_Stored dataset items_

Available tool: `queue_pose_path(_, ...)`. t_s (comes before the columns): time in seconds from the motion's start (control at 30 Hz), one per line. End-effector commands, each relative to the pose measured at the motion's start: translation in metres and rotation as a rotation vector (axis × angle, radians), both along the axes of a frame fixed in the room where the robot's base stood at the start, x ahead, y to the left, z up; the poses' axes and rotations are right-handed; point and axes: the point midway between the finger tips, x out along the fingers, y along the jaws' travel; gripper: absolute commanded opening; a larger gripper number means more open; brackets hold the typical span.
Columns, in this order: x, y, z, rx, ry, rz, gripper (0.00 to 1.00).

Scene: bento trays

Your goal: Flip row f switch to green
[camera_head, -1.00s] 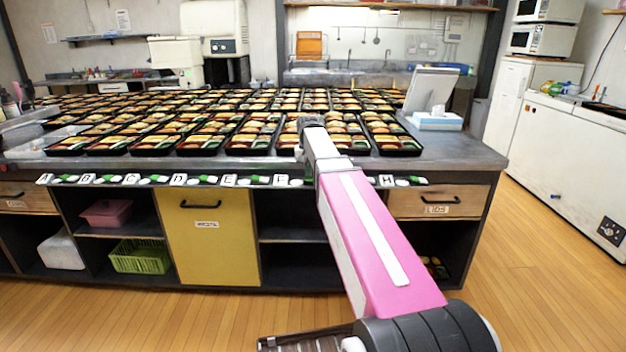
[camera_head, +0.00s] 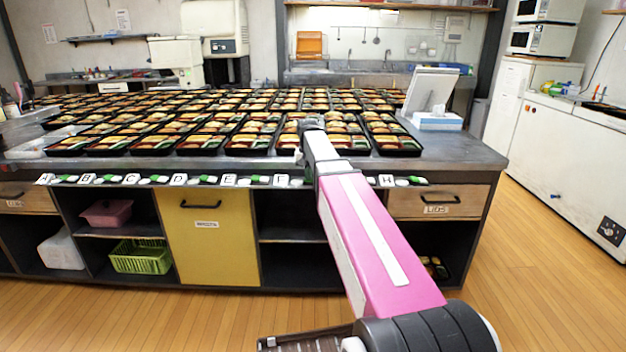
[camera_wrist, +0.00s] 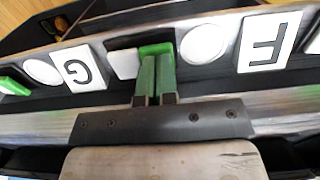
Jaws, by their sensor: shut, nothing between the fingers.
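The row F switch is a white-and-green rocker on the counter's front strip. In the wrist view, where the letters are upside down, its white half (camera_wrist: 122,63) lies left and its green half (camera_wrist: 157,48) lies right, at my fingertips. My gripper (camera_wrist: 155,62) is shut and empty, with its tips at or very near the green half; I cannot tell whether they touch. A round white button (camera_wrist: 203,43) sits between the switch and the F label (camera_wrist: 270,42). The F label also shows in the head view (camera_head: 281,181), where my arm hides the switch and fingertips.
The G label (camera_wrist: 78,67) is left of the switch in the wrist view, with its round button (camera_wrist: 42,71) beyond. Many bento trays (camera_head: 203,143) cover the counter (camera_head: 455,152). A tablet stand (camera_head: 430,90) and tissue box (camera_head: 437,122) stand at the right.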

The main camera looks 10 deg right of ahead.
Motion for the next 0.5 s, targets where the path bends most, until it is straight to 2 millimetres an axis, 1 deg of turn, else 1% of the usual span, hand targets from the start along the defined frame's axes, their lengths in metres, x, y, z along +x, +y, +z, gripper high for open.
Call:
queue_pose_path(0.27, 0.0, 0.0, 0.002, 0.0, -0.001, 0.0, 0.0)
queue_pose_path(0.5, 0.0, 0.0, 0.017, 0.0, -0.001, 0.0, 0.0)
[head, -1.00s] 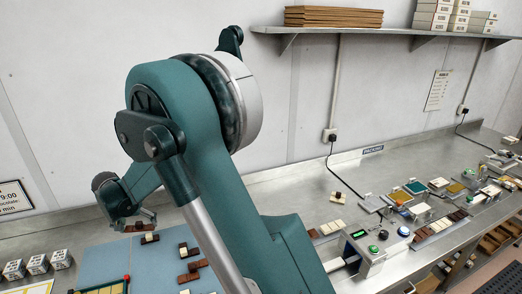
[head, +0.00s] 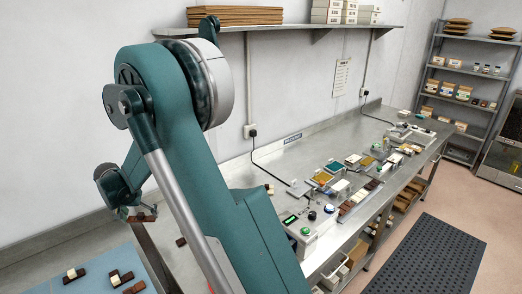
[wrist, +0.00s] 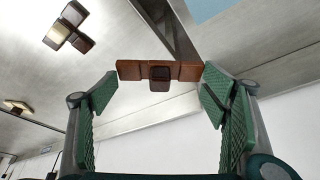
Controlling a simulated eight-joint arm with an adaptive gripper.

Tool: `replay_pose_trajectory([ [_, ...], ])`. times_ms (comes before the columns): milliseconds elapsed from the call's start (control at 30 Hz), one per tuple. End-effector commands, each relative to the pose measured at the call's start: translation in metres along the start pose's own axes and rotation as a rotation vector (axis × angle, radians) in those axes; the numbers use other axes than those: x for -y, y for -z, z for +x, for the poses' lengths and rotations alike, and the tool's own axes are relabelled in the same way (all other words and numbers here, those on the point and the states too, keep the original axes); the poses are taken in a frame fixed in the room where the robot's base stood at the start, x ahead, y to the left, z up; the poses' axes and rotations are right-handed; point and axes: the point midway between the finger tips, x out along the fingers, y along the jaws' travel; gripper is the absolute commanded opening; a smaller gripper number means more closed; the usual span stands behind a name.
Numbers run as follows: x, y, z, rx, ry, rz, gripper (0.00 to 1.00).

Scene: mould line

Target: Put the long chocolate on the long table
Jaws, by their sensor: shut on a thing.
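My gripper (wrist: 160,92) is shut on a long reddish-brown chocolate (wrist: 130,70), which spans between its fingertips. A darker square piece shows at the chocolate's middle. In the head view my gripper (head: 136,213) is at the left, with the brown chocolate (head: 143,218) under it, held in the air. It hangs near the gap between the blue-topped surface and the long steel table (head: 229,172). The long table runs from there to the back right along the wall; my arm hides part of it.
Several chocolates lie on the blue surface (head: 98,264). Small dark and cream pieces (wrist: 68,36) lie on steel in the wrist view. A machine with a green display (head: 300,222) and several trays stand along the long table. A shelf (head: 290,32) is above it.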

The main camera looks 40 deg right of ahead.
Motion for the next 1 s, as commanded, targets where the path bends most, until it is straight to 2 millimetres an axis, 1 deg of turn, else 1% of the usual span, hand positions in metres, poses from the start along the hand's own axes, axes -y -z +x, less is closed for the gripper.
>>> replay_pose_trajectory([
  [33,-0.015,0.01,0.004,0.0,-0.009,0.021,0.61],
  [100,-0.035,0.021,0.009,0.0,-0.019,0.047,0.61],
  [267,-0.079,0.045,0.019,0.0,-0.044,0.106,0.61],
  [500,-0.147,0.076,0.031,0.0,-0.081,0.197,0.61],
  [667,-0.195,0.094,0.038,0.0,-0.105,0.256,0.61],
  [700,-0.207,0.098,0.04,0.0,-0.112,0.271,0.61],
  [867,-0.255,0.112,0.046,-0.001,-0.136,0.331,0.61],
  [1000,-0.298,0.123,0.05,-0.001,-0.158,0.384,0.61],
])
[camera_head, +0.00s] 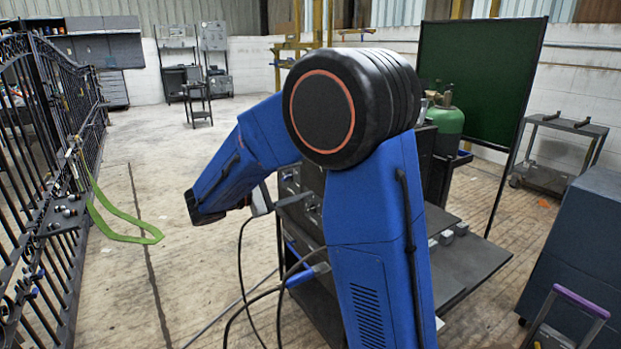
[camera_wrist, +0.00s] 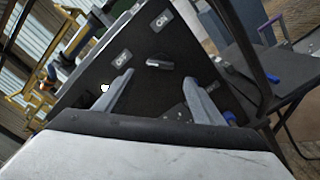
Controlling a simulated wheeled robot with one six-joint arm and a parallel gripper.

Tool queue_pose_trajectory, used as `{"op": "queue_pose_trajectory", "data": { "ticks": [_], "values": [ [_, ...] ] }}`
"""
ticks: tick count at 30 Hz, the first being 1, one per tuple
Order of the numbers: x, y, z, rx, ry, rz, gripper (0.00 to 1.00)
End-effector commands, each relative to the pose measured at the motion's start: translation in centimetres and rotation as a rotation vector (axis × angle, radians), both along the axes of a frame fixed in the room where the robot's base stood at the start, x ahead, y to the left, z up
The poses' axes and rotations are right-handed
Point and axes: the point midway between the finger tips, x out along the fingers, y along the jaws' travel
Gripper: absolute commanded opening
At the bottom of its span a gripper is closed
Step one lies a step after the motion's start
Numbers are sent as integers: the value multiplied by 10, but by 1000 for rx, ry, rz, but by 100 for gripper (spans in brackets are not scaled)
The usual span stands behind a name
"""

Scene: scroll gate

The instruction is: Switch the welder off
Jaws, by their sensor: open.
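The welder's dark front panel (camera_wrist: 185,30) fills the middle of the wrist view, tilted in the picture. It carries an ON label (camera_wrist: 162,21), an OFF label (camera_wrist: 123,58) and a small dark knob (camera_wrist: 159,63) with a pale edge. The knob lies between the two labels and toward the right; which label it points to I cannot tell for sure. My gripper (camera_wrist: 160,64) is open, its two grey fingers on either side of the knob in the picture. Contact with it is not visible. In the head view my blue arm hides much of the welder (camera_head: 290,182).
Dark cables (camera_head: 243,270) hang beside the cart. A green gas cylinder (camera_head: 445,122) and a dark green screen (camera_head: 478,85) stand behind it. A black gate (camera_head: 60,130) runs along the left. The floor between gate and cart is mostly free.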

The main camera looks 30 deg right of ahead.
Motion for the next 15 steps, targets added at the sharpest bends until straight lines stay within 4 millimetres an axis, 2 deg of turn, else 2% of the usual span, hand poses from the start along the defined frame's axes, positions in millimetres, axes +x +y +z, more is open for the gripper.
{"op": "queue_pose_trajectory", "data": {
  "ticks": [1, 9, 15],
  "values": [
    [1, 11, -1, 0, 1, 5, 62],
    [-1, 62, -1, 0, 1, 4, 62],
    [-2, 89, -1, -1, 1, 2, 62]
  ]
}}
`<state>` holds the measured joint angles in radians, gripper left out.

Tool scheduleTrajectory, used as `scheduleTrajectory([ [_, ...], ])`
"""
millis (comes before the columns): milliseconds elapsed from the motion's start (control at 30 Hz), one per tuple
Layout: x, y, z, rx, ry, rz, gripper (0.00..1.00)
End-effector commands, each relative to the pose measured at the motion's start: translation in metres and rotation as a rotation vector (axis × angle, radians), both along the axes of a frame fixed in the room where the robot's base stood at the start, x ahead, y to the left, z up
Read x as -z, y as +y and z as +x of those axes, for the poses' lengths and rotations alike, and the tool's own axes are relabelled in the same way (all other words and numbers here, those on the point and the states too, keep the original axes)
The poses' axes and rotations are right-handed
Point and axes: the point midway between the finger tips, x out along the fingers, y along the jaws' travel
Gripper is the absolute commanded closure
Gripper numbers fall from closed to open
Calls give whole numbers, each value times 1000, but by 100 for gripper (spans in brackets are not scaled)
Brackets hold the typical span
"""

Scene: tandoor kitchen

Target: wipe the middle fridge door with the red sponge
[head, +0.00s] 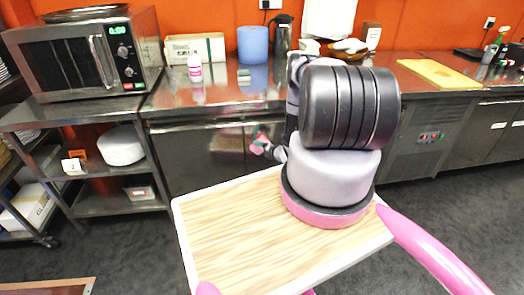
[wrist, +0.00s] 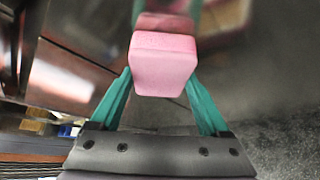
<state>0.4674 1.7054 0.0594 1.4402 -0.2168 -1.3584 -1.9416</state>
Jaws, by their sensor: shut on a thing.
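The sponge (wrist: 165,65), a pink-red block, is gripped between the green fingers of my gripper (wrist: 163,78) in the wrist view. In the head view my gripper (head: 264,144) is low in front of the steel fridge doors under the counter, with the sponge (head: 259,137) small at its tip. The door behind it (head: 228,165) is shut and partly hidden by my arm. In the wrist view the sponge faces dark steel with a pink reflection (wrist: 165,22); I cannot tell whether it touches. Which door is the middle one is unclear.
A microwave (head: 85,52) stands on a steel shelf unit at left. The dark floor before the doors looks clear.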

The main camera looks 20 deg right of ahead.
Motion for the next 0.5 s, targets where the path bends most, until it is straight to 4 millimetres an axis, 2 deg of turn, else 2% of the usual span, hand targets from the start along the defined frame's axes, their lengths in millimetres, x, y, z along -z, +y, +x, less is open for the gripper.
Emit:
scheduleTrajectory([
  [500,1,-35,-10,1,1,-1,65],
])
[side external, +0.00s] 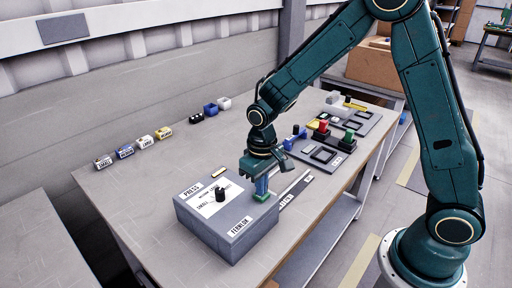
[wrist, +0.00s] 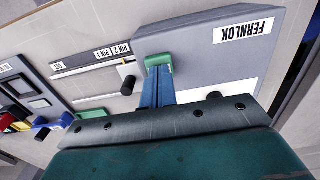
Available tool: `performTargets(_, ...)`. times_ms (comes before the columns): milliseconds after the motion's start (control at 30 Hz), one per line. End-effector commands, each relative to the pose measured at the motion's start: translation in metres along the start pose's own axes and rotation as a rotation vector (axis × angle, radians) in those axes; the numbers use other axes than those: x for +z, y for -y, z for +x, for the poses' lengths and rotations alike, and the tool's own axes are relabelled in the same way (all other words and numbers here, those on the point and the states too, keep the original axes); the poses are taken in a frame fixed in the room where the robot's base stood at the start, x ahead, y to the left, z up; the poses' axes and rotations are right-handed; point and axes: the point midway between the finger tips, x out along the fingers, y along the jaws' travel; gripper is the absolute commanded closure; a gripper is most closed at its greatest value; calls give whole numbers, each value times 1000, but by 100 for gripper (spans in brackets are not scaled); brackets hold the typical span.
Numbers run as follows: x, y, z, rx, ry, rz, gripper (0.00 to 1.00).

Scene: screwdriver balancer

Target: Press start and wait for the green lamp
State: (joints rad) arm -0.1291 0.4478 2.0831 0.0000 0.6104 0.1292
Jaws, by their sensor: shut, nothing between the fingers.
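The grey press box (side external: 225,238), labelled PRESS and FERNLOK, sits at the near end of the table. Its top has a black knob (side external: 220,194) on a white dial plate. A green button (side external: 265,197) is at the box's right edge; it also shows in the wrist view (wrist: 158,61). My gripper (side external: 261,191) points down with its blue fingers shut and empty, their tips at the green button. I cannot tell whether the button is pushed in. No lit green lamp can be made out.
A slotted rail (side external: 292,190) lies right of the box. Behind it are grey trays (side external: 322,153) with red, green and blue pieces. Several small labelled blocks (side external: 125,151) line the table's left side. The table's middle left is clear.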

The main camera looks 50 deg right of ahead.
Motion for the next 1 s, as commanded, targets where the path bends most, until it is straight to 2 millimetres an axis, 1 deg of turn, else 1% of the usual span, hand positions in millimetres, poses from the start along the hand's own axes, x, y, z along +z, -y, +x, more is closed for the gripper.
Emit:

_Task requirements_
Each line that contains the word "less" counts toward the total; give only that total.

_Final result_
2